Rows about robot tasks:
=======
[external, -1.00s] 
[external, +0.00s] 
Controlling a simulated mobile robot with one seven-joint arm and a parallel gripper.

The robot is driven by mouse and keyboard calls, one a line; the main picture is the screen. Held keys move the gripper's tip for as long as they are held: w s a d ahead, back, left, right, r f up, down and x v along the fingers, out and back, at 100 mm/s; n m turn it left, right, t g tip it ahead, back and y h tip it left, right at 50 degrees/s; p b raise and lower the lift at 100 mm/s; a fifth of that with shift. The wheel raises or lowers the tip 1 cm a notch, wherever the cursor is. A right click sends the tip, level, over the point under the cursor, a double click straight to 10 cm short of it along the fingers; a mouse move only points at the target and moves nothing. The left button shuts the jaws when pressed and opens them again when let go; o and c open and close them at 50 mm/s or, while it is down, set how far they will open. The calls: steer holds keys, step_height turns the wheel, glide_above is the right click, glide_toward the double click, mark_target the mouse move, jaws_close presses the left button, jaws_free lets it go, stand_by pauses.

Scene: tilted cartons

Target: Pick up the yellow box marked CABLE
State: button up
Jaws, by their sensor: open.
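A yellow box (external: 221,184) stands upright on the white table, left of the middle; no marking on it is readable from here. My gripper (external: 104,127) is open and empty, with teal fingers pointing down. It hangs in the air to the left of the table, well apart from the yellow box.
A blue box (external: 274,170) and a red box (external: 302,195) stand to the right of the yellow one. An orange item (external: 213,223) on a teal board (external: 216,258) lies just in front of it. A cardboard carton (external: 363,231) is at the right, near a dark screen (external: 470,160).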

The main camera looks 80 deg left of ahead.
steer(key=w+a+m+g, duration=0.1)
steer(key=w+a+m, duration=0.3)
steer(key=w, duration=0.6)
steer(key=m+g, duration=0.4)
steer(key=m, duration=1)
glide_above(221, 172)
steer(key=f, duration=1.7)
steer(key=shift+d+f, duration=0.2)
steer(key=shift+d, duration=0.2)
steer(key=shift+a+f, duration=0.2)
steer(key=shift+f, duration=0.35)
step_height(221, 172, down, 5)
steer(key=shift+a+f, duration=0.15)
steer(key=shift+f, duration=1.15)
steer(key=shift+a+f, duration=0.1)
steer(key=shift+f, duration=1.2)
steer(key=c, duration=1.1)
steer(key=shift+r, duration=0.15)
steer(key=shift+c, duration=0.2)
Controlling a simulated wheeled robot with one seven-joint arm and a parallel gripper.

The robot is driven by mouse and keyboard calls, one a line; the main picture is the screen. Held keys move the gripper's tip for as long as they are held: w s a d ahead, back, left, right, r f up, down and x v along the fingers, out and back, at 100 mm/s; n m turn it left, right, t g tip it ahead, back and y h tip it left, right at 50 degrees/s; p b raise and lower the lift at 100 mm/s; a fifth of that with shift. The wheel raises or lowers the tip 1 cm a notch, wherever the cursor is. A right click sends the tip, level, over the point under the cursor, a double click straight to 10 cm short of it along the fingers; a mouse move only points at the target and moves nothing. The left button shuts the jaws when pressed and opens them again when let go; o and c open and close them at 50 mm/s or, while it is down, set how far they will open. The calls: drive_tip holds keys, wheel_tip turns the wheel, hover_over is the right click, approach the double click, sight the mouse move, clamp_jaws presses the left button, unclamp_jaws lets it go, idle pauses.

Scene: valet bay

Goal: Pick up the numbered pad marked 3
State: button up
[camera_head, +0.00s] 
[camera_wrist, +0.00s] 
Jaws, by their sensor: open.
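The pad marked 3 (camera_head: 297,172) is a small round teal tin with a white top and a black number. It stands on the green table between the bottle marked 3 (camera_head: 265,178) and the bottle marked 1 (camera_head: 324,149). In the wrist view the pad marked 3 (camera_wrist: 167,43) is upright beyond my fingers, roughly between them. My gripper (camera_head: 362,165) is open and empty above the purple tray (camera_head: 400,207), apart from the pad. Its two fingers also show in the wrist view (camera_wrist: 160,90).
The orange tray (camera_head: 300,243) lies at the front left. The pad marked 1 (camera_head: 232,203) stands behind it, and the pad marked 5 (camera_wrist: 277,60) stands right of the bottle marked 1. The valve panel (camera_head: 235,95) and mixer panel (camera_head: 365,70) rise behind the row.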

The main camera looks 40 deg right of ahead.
=======
TASK TO COMPLETE:
Give back exactly the lines from the one containing "Goal: Pick up the numbered pad marked 3" to the end of the material, both ends included.

PROBLEM SOLUTION:
Goal: Pick up the numbered pad marked 3
State: button up
[camera_head, +0.00s] 
[camera_wrist, +0.00s] 
Jaws, by their sensor: open.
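The pad marked 3 (camera_head: 297,172) is a small round teal tin with a white top and a black number. It stands on the green table between the bottle marked 3 (camera_head: 265,178) and the bottle marked 1 (camera_head: 324,149). In the wrist view the pad marked 3 (camera_wrist: 167,43) is upright beyond my fingers, roughly between them. My gripper (camera_head: 362,165) is open and empty above the purple tray (camera_head: 400,207), apart from the pad. Its two fingers also show in the wrist view (camera_wrist: 160,90).
The orange tray (camera_head: 300,243) lies at the front left. The pad marked 1 (camera_head: 232,203) stands behind it, and the pad marked 5 (camera_wrist: 277,60) stands right of the bottle marked 1. The valve panel (camera_head: 235,95) and mixer panel (camera_head: 365,70) rise behind the row.

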The main camera looks 40 deg right of ahead.

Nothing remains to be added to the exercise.